_Problem statement_
From the entries below, copy exactly the lines from the one that contains "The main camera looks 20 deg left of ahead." through the one that contains "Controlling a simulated", both included, and only those.
---
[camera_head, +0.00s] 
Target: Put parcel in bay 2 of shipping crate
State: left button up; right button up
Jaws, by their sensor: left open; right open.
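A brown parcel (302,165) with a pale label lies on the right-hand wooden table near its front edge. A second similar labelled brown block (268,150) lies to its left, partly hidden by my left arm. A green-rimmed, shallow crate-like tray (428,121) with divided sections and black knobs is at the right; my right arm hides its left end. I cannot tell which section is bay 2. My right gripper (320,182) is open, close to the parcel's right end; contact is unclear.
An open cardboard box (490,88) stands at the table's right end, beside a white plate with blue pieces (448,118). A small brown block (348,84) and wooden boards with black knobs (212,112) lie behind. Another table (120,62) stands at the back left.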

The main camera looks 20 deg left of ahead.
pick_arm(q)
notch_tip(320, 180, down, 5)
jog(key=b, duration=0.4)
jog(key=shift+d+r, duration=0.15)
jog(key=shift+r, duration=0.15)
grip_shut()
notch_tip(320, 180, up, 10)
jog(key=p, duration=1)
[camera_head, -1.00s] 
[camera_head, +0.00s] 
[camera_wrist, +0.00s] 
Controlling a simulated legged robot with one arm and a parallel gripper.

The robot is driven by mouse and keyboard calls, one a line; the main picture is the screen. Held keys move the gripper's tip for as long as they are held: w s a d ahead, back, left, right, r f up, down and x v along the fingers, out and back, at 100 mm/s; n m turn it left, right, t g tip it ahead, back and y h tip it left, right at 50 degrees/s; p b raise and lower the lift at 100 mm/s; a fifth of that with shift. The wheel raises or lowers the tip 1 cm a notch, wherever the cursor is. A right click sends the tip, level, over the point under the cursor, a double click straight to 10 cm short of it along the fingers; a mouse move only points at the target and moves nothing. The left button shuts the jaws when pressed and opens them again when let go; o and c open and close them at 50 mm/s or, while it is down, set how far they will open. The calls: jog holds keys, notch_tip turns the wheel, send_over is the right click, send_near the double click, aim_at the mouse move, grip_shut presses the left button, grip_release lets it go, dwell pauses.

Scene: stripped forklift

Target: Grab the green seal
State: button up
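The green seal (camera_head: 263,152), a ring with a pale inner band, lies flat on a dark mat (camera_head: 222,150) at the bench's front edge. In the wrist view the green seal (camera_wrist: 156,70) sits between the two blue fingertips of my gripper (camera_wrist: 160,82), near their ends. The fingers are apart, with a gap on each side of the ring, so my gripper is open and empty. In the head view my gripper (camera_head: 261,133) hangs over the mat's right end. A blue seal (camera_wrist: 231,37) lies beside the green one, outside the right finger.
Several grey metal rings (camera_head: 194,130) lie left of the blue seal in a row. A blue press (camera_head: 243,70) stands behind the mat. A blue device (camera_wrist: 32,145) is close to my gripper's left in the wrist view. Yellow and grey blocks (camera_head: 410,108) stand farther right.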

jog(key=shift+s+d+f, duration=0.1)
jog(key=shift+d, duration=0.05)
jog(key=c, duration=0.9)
---
_Finished exercise_
The main camera looks 20 deg left of ahead.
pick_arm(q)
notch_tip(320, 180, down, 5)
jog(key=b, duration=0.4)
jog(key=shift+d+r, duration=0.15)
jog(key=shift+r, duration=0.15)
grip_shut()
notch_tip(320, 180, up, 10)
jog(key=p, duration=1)
[camera_head, -1.00s] 
[camera_head, +0.00s] 
[camera_wrist, +0.00s] 
Controlling a simulated legged robot with one arm and a parallel gripper.

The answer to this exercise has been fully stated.